**Exercise instructions**
In the listing that follows, the range to quote begins at the line that has "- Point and" and ends after the line that has "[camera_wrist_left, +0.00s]"; quote it verbatim and add nothing.

________________________________________

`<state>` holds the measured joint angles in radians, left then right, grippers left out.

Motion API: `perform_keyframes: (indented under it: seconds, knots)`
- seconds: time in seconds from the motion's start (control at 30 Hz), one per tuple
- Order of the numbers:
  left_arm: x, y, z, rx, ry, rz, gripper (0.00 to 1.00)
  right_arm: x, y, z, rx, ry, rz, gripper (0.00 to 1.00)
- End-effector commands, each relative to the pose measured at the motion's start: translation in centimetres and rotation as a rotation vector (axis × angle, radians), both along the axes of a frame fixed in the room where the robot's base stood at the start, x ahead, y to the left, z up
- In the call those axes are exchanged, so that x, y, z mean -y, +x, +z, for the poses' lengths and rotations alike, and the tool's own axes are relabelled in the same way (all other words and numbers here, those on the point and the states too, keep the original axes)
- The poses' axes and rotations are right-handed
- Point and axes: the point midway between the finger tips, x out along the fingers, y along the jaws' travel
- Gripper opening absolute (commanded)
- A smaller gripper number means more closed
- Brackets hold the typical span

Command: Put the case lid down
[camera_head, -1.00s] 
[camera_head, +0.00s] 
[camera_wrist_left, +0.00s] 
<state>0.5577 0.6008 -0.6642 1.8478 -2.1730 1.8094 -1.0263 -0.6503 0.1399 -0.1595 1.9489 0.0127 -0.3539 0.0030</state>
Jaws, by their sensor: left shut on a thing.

________________________________________

**Result below**
- Point and axes: the point midway between the finger tips, x out along the fingers, y along the jaws' travel
- Gripper opening absolute (commanded)
- A smaller gripper number means more closed
- Brackets hold the typical span

Command: Put the case lid down
[camera_head, -1.00s] 
[camera_head, +0.00s] 
[camera_wrist_left, +0.00s] 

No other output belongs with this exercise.